» **DATA TO PROCESS**:
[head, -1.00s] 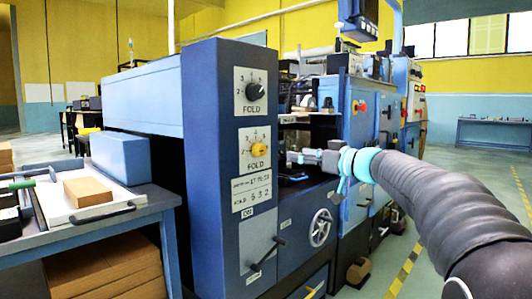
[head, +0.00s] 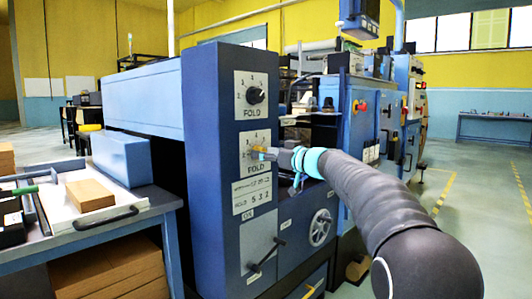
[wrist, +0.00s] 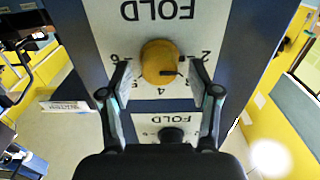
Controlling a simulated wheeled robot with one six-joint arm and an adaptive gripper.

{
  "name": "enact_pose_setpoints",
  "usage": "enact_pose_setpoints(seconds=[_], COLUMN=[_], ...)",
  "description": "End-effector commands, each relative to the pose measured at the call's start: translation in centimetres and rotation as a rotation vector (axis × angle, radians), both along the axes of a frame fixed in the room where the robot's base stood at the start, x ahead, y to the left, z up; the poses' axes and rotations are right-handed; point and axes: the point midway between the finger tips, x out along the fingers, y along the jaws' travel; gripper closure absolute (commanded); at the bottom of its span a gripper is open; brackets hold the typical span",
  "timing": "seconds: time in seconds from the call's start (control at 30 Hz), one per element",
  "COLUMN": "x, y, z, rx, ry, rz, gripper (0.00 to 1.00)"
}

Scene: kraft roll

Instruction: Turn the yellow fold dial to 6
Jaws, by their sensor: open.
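The yellow fold dial (wrist: 160,62) is on a white plate marked FOLD, which appears upside down in the wrist view. There the 6 is left of the dial, the 2 right and the 4 below. A dark mark on the dial's lower right lies on the side between 4 and 2; its exact reading is unclear. My gripper (wrist: 160,74) is open, with one finger on each side of the dial and a small gap visible on both sides. In the head view my gripper (head: 264,153) is at the lower dial plate and hides most of the dial.
A black fold dial (head: 256,96) is above on the same blue column (head: 202,180); it also shows below the yellow one in the wrist view (wrist: 172,134). A lever (head: 265,256) and handwheel (head: 320,228) are lower. A workbench with a tray (head: 140,203) stands at left.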

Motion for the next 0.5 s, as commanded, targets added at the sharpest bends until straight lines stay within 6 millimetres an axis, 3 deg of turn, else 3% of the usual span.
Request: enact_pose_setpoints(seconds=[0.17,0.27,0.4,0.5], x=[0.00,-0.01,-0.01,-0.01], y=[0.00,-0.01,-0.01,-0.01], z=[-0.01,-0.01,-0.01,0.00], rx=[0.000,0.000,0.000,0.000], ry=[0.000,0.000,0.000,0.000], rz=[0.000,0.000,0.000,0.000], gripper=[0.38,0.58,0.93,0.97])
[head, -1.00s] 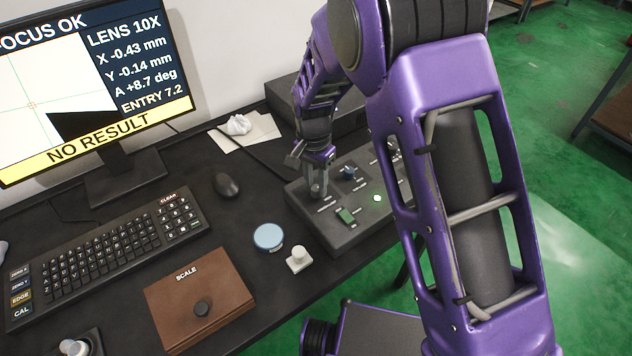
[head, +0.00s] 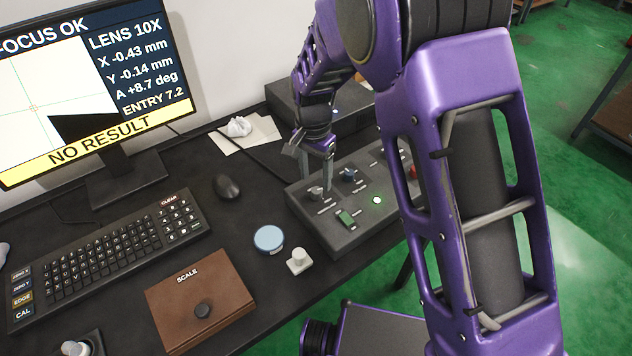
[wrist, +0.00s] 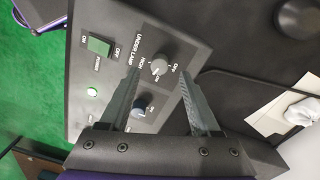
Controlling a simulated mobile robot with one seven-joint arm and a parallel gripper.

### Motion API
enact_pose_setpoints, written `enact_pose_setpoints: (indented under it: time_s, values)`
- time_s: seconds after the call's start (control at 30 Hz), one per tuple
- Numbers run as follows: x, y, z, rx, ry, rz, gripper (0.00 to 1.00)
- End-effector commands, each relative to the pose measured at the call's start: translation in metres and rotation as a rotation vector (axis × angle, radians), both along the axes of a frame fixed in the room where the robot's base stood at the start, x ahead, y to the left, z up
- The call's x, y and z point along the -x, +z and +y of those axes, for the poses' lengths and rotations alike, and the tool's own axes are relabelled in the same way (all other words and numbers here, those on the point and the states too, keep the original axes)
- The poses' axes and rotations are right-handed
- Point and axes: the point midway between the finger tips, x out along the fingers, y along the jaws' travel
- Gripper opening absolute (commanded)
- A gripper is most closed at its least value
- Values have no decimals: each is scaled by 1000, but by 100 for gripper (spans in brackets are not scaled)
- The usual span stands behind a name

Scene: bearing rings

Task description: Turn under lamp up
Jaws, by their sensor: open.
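The under lamp knob (wrist: 159,66) is grey and round, on a dark control panel (wrist: 115,18) labelled UNDER LAMP in the wrist view. Small position labels stand around it; its exact pointer setting is hard to read. In the head view the knob (head: 315,192) sits at the panel's left end. My gripper (wrist: 160,78) is open, and its two fingers lie on either side of the knob in the wrist picture, with nothing held. In the head view my gripper (head: 316,166) is just above and behind the knob, seemingly apart from it.
The monitor (head: 95,90) reads NO RESULT.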

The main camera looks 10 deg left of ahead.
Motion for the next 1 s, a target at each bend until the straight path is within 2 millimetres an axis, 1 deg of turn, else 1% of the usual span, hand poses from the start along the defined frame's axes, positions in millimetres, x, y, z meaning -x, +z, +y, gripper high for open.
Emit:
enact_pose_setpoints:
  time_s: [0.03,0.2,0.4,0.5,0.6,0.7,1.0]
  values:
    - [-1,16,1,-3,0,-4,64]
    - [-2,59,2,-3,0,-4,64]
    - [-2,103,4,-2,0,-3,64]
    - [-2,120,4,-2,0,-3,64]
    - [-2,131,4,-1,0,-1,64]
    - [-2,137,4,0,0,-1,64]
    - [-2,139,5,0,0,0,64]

» **WHAT YOU NEED TO DO**: Make an exact copy of the lines from the top of the material through the line with "Instruction: Turn the yellow fold dial to 6", pictures excluded.

» **WRITTEN SOLUTION**:
[head, -1.00s] 
[head, +0.00s] 
[wrist, +0.00s] 
Controlling a simulated wheeled robot with one six-joint arm and an adaptive gripper.

{
  "name": "enact_pose_setpoints",
  "usage": "enact_pose_setpoints(seconds=[_], COLUMN=[_], ...)",
  "description": "End-effector commands, each relative to the pose measured at the call's start: translation in centimetres and rotation as a rotation vector (axis × angle, radians), both along the axes of a frame fixed in the room where the robot's base stood at the start, x ahead, y to the left, z up; the poses' axes and rotations are right-handed; point and axes: the point midway between the finger tips, x out along the fingers, y along the jaws' travel; gripper closure absolute (commanded); at the bottom of its span a gripper is open; brackets hold the typical span",
  "timing": "seconds: time in seconds from the call's start (control at 30 Hz), one per element",
  "COLUMN": "x, y, z, rx, ry, rz, gripper (0.00 to 1.00)"
}

Scene: kraft roll

Instruction: Turn the yellow fold dial to 6

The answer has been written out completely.